The current ecological and geopolitical shifts in the Arctic region may warrant a thorough revaluation of the Arctic Council’s functions and authority.
In the last two decades, the international community has shifted its attention towards one of the planet's most remote and challenging environments—the Arctic. This renewed focus stems primarily from the ecological transformations occurring in the region, a direct consequence of climate change.
Studies estimate that the Arctic could witness its first ice-free summer as early as the 2030s. This anticipated change may potentially ease access to the region’s abundant natural resources, including oil and gas, rare earth metals, marine livestock, and other Arctic minerals such as copper, zinc, coal, etc. Simultaneously, it may also open up new maritime routes in the region. Amidst these developments, a critical question arises: Who or what governs the Arctic region?

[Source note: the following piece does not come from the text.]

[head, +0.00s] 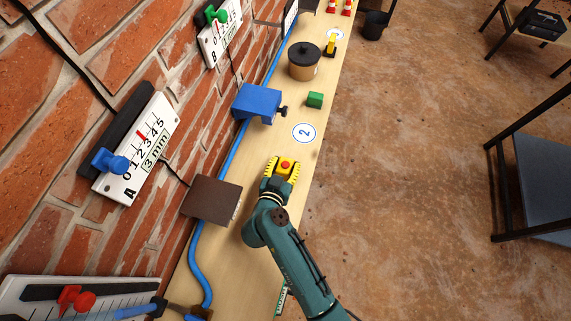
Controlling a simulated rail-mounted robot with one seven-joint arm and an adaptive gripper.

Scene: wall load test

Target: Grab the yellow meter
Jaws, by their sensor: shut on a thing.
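The yellow meter (286,172), a small yellow body with a round red spot on top, is between the fingers of my gripper (284,166). My gripper is shut on it from the near side, over the wooden shelf. The fingers hide its sides. I cannot tell whether it touches the shelf or is lifted off it.
The narrow shelf (265,235) runs along a brick wall with gauges A (133,160) and B (220,35).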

A common narrative suggests that akin to its counterpart, the Antarctic, the Arctic is a Global Common—a resource domain not falling within the jurisdiction of any one particular country, to which all nations have access. If this were true, we could have been witnessing an unprecedented race among nations to establish dominion over the region, much like the one we are likely to witness in space in a few decades.
This, however, is not exactly the case. To understand why, we need to understand its geography.

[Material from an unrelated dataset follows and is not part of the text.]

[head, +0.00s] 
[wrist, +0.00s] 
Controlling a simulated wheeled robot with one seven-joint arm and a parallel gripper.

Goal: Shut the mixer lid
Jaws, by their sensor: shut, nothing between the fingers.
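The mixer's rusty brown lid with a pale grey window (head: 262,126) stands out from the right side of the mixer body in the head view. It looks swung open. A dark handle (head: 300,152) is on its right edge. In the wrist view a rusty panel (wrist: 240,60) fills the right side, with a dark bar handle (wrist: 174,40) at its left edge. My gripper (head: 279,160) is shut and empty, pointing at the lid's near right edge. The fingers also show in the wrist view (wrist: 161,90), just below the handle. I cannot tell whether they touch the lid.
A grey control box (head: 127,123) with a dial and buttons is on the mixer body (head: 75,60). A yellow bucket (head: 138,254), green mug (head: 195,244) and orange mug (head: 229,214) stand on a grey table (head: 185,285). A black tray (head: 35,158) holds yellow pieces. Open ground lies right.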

Map source: Institute for Advanced Sustainability Studies
As can be observed in the above map, the Arctic region consists primarily of three key components:
The Arctic Ocean, recognised as the world’s smallest and shallowest ocean, is surrounded by five countries—Canada, Denmark (Greenland), the United States (US), Russia, and Norway, as depicted in the map. The countries are often referred to as the Arctic coastal states.

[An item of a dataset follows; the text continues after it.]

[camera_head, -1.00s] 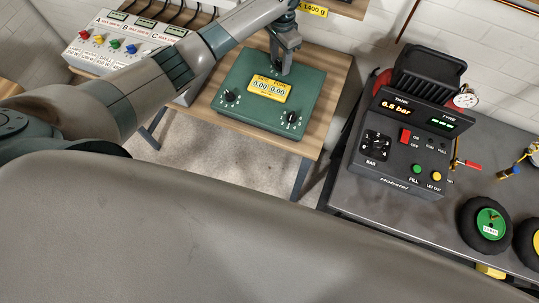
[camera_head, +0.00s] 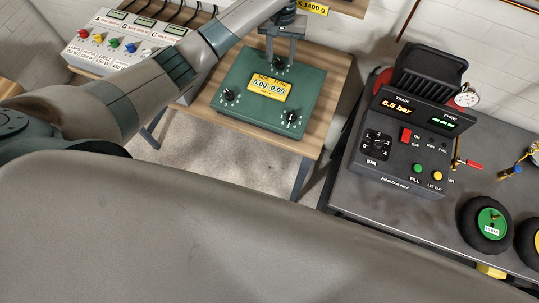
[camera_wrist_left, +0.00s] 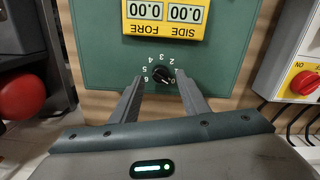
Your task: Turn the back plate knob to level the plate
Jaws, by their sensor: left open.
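The green plate (camera_head: 246,107) lies on a wooden table, with a yellow display (camera_head: 268,87) whose two readings, side and fore, show 0.00. It has a left knob (camera_head: 229,95), a front right knob (camera_head: 291,117) and a back knob (camera_head: 279,64). My left gripper (camera_head: 279,60) is open at the plate's back edge, its fingers above and either side of the back knob. In the left wrist view, the black back knob (camera_wrist_left: 161,74) with its numbered dial shows between the parted, empty fingertips (camera_wrist_left: 160,80). I cannot tell the exact height gap.
A power box (camera_head: 125,42) with coloured knobs stands left of the plate. A black compressor unit (camera_head: 400,145) sits on the grey bench (camera_head: 400,205) at right, near wheels (camera_head: 487,225). Bare wood (camera_head: 330,90) borders the plate.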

The distinct coloured areas surrounding each country in the above map represent their Exclusive Economic Zones (EEZ). As per the United Nations Convention on the Law of the Sea (UNCLOS), the EEZ constitutes the zone where the coastal country possesses certain rights, duties, and jurisdiction. This encompasses activities such as the exploration and exploitation of natural resources, power generation through wind and water, fishing, amongst others. Under Article 57 of the convention, this zone stretches up to 200 nautical miles from the baseline used to measure the breadth of the territorial sea. Beyond the 200 nautical miles from the coast of these states remains a triangle-shaped region, referred to as the Central Arctic Ocean (CAO) or simply the Arctic High Seas.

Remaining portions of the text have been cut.